If you know the psychology (& science) behind rising and falling markets you can start Intraday trading. Intraday trading relies heavily on price movements. 

Capturing favorable price movements in a disciplined manner (without being greedy) is critical for making money in day trading. Once you learn this art, you would easily start picking the best stocks for intraday trading.

For example, you can buy a stock at Rs. 900 and sell it at 910 to capture Rs. 10 profit.

All you need is to be disciplined enough to close the trade at Rs. 910 and not wait (get greedy) for the price to climb to Rs. 920. 

Which unfortunately many people do and lose money because the price moves sharply. Instead of rising to Rs. 920 the prices can move back to Rs. 850 in a few minutes. 

As a beginner, you need to avoid such mistakes while doing intraday trading.

Likewise, you can make money even when the stock price is falling. In day trading you can sell the stock first and buy later . it is called shorting a stock. 

For example, if you predict that a shares will go down, then you can sell first at Rs. 910 and buy within the same day at Rs. 900, again making a profit of Rs. 10 per share. 

In case if you are not sure of the individual stock price movements then you can sell NIFTY. 

During March 2020, NIFTY fell 3000 points, starting from 11,000 at the beginning of March to 8,000 points at the end of March 2020.

In day trading the buy/sell or sell/buy sequence does not matter because in the end, you won’t get any shares delivered to your account. 

Experienced traders know this, but if you are new to intraday trading then the article has essential resources to help you get started.

Terms used while Intraday Trading

Basic terms associated with intraday stock trading that you should know are under.


Margins are also called leverage in day trading. They help you trade larger volumes by keeping a small amount of money. 

For example, If you want to buy 1000 shares intraday worth Rs. 100. You will need (1000 shares x Rs. 100 per share) = Rs. 1,00,000 in your account. 

Let’s say you have only Rs. 20,000 in your account but your stockbroker is ready to provide the rest of the 80,000 rupees to complete the trade worth Rs. 1 Lakh. 

This means your stockbroker has provided 5X margins. You have a leverage of 5 times on your money.  

Limit Order

Limit order helps you buy or sell stocks at a specific price that you are willing to trade. The trading platform will send your limit order to the stock exchange marking your specified price.

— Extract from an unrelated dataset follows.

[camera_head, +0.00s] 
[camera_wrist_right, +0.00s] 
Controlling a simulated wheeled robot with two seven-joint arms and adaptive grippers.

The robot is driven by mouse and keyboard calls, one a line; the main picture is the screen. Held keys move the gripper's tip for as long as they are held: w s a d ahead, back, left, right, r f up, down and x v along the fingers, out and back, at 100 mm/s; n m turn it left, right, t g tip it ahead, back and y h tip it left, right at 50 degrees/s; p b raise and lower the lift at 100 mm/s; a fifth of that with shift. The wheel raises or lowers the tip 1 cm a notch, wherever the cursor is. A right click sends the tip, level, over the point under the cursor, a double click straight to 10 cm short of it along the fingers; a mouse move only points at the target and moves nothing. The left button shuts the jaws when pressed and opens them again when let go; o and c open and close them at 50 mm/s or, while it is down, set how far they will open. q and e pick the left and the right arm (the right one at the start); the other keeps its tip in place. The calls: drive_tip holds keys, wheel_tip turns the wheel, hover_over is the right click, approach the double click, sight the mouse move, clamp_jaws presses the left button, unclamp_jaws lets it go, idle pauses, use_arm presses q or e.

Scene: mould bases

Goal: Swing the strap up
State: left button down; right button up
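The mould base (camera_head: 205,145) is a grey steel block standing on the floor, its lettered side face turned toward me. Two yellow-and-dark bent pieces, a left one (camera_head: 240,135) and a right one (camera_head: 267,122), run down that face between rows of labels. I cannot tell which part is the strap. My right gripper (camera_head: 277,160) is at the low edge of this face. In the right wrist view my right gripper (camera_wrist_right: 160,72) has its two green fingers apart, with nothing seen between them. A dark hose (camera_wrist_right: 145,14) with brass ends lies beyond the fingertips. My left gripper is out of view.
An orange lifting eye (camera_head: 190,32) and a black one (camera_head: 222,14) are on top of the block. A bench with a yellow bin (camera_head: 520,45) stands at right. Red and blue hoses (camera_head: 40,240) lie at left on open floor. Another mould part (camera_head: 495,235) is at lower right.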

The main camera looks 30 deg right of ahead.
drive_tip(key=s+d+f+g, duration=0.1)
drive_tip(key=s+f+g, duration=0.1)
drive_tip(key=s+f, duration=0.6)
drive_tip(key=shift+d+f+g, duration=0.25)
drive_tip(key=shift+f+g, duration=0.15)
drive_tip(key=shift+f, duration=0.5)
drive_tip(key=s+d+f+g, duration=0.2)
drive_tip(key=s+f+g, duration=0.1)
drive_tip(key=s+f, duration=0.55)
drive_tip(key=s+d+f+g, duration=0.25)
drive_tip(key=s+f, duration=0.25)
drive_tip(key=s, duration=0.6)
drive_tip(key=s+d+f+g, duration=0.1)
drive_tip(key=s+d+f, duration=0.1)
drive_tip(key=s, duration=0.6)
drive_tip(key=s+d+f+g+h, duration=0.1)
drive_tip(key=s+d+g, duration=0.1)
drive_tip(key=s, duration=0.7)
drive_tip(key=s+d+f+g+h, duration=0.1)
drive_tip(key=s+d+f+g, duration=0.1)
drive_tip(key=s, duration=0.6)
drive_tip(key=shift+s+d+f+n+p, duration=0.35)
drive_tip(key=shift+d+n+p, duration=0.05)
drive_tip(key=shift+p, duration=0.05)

For example, the current market price of a share is Rs. 900. You already have some that share and you want to sell them at Rs. 910. 

In such a case, you can enter a limit order specifying you’re stockbroker to sell the share at Rs. 910. 

Market Order

Market orders are the current trading price of a stock. When you place a market order for a liquid stock then the buying/selling will happen immediately at the best price available.  

Stop Loss Order

Stop-loss order protects you from the risk of continuing a loss trade. Let us understand from the example below.

Suppose, you have bought a share at Rs. 900 for intraday trading. Naturally, you will want to sell them higher, let say at Rs. 910 and book profit.  

But due to adverse market movements, the share price starts to decline and is trading at Rs. 898. Which means, at the moment you have an unrealized loss of Rs. 2 per share. The price can move down further to Rs. 900 creating more losses.   

The above loss situation can be prevented by placing a stop-loss order at Rs. 897.  When you do that, the Stop loss order gets executed at Rs. 897 booking a loss of Rs. 3 per share. But the stop-loss order protected you from making further losses.  

MIS (Margin Intraday Square off) Order

MIS orders are intraday orders that need to be closed (squared off) before the end of the day’s trading. 

Most stockbrokers square off your open MIS trades at around 3:15 pm unless you convert the outstanding MIS order into delivery orders.  

Bracket Orders (BO)

Bracket order removes risk elements in intraday trading. The Bracket order is designed to lock your profit and losses by creating a price bracket on both sides. 

The system places a target profit order and a stop-loss order as brackets simultaneously with the original buy/sell order. For example, you want to place a buy BO order for a share that is currently trading at Rs. 900.

The system will place three order simultaneously as below

  •  Buy order at Rs. 900
  • Target profit order at Rs. 910
  • Stop Loss order at Rs. 890

Of course, you will have the option to set the target and stop-loss price but all the three orders will be launched simultaneously under the Bracket Order. 

Cover Orders (CO)

Cover order is a risk-mitigating order in which a stop loss is placed simultaneously with the original buy/sell order. 

For example, if you want to place an intraday buy CO order for a share that is currently trading at Rs. 900.

The trading platform will enter both the buy order (at Rs. 900) and a stop-loss order (at Rs. 857) simultaneously to cover your original buy order. You have the flexibility to set the stop-loss orders within the range allowed by your stockbroker.